* Short exercise *
Omit pictures and quote the listing below line by line, from its start through the line that holds "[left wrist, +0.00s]".

::::

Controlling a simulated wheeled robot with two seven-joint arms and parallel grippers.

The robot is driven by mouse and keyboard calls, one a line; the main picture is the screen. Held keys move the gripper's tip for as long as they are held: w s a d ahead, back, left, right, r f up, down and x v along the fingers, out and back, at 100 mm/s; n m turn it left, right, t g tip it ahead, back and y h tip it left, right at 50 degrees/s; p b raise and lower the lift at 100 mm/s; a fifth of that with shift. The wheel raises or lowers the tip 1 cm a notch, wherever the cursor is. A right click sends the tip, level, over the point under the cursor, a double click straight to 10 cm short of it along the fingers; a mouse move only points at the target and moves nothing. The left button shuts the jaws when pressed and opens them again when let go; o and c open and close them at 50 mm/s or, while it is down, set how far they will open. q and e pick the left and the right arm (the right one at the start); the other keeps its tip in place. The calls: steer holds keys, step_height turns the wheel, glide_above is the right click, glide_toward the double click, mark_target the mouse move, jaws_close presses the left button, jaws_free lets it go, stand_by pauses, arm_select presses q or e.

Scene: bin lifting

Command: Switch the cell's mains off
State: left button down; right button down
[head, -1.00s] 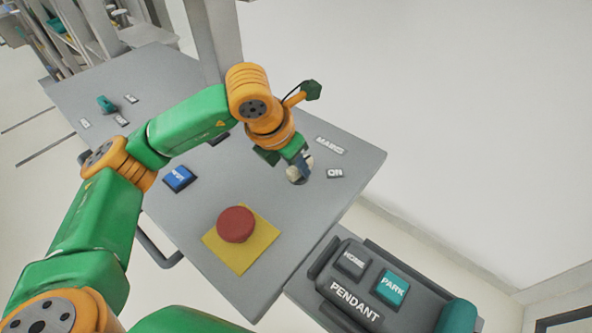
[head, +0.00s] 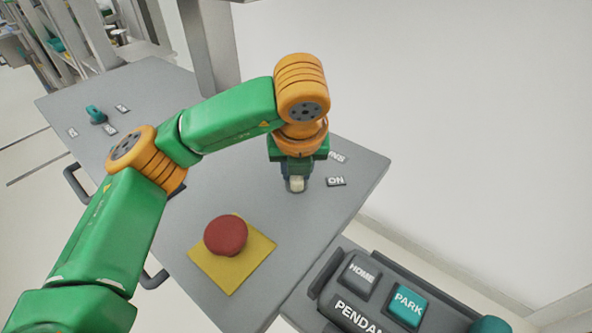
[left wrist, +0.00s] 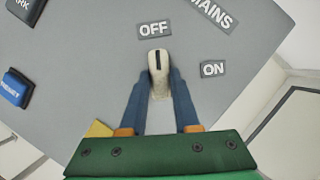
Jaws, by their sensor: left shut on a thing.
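The mains switch is a cream knob with a dark line, seen in the left wrist view (left wrist: 158,80) and, mostly covered, in the head view (head: 297,185). Its dark line points up to the OFF label (left wrist: 154,29) in the wrist view. The ON label (left wrist: 212,69) is to the knob's right, and the MAINS label (left wrist: 212,14) is above that. My left gripper (left wrist: 159,84) is shut on the knob, one blue finger on each side. In the head view my left gripper (head: 296,182) points down at the panel and hides OFF. My right gripper is not in view.
A red mushroom button (head: 226,235) on a yellow plate stands near the panel's front edge. A pendant (head: 352,312) with HOME and PARK keys is at the lower right. A teal rotary switch (head: 96,115) is at far left. A blue button (left wrist: 18,86) shows in the wrist view.

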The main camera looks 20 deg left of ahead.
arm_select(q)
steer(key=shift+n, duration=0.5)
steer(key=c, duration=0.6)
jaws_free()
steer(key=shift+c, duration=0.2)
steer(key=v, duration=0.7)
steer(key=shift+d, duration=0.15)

::::

* Problem solution *
Controlling a simulated wheeled robot with two seven-joint arms and parallel grippers.

The robot is driven by mouse and keyboard calls, one a line; the main picture is the screen. Held keys move the gripper's tip for as long as they are held: w s a d ahead, back, left, right, r f up, down and x v along the fingers, out and back, at 100 mm/s; n m turn it left, right, t g tip it ahead, back and y h tip it left, right at 50 degrees/s; p b raise and lower the lift at 100 mm/s; a fifth of that with shift. The wheel raises or lowers the tip 1 cm a notch, wherever the cursor is. A right click sends the tip, level, over the point under the cursor, a double click straight to 10 cm short of it along the fingers; a mouse move only points at the target and moves nothing. The left button shuts the jaws when pressed and opens them again when let go; o and c open and close them at 50 mm/s or, while it is down, set how far they will open. q and e pick the left and the right arm (the right one at the start); the other keeps its tip in place. The calls: steer holds keys, step_height turns the wheel, glide_above is the right click, glide_toward the double click, mark_target the mouse move, jaws_close presses the left button, jaws_free lets it go, stand_by pauses, arm_select presses q or e.

Scene: bin lifting

Command: Switch the cell's mains off
State: left button down; right button down
[head, -1.00s] 
[head, +0.00s] 
[left wrist, +0.00s] 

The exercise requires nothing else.